— START OF RECORDS PROVIDED —

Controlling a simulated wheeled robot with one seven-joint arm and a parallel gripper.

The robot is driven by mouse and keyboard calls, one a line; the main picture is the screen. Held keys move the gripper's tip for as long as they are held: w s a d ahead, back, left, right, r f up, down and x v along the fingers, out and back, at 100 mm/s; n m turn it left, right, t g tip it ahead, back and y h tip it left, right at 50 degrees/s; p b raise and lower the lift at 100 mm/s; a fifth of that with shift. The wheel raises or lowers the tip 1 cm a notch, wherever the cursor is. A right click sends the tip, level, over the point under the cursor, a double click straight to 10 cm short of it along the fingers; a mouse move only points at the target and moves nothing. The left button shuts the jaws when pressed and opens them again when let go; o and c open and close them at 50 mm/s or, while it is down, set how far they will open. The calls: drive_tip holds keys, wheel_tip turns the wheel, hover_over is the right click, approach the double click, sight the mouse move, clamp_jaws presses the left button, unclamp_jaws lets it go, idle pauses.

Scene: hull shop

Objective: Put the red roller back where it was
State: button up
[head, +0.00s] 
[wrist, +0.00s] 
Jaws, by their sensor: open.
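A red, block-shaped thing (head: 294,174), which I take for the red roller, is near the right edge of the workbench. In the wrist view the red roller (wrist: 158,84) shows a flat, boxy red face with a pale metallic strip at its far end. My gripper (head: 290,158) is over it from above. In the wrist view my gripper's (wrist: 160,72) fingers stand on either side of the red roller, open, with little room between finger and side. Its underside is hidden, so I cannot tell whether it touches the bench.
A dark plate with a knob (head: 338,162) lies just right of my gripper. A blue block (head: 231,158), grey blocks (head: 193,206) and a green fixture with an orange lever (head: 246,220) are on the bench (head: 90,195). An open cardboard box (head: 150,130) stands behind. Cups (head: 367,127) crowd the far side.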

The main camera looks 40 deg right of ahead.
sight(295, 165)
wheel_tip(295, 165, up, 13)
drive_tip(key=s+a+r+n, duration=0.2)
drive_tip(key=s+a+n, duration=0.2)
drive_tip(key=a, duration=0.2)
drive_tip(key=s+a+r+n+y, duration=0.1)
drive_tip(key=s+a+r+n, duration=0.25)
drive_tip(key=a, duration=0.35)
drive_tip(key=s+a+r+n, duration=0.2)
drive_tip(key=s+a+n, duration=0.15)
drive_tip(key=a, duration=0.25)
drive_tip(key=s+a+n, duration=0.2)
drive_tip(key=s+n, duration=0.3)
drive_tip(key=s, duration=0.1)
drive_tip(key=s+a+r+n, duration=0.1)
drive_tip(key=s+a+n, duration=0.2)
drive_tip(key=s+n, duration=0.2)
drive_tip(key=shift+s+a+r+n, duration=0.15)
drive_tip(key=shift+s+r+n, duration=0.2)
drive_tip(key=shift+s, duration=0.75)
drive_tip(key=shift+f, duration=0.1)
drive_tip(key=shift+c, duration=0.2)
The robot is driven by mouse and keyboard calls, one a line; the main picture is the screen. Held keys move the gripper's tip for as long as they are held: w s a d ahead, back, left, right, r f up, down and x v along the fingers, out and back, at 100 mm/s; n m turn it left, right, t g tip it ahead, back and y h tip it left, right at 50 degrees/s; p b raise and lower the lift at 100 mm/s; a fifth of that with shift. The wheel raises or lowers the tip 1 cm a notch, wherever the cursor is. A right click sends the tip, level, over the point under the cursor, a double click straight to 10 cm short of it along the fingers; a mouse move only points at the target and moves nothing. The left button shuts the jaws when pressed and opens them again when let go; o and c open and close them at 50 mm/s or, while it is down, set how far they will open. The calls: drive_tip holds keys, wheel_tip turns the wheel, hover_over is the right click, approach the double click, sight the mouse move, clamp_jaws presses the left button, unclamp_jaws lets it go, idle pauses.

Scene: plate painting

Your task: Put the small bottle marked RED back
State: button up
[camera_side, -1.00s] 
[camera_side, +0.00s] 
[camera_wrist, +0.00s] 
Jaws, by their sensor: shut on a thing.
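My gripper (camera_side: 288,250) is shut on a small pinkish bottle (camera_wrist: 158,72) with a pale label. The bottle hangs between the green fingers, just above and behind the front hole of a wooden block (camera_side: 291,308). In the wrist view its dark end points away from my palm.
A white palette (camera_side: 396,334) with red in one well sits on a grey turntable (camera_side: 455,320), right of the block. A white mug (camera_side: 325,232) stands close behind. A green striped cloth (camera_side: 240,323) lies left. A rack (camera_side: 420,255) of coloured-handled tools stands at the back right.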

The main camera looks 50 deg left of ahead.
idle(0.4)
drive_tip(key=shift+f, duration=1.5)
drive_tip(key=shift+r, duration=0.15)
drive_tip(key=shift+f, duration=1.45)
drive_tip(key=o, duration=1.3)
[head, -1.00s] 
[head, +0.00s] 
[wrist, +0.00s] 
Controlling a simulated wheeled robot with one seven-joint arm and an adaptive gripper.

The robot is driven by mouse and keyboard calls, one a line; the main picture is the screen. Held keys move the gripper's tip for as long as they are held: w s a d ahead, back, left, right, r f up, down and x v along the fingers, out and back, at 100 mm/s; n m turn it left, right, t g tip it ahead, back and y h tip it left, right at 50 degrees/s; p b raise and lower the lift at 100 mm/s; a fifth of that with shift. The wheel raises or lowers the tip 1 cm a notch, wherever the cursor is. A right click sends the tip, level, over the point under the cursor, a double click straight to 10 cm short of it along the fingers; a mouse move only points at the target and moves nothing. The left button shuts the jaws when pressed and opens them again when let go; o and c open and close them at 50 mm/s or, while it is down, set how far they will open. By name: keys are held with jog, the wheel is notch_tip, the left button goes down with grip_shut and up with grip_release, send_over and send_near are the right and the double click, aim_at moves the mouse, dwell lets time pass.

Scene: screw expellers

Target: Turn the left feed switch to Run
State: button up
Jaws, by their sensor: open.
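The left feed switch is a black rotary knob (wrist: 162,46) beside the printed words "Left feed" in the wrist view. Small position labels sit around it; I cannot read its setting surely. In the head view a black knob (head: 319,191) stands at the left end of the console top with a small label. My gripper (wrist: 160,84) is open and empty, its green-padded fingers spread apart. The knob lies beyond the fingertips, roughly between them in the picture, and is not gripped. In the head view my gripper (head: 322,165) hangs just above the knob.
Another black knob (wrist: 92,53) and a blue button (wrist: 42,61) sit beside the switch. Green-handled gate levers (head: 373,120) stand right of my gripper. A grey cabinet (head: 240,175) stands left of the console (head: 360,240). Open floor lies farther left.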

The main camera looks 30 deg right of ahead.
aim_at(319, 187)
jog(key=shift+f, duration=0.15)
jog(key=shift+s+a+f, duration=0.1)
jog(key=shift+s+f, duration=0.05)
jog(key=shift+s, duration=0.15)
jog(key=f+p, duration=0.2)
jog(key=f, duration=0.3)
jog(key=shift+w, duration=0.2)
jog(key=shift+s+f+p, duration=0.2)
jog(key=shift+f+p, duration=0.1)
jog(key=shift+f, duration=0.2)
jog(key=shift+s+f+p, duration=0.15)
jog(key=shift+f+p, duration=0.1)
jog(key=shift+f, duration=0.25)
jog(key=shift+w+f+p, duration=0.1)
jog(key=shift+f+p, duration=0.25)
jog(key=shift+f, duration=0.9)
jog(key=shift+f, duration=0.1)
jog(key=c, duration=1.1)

— END OF RECORDS PROVIDED —

> _DIRECTION_:
Say how many lines in the listing above include "seven". Give nothing but the number.

> _RESPONSE BELOW_:
2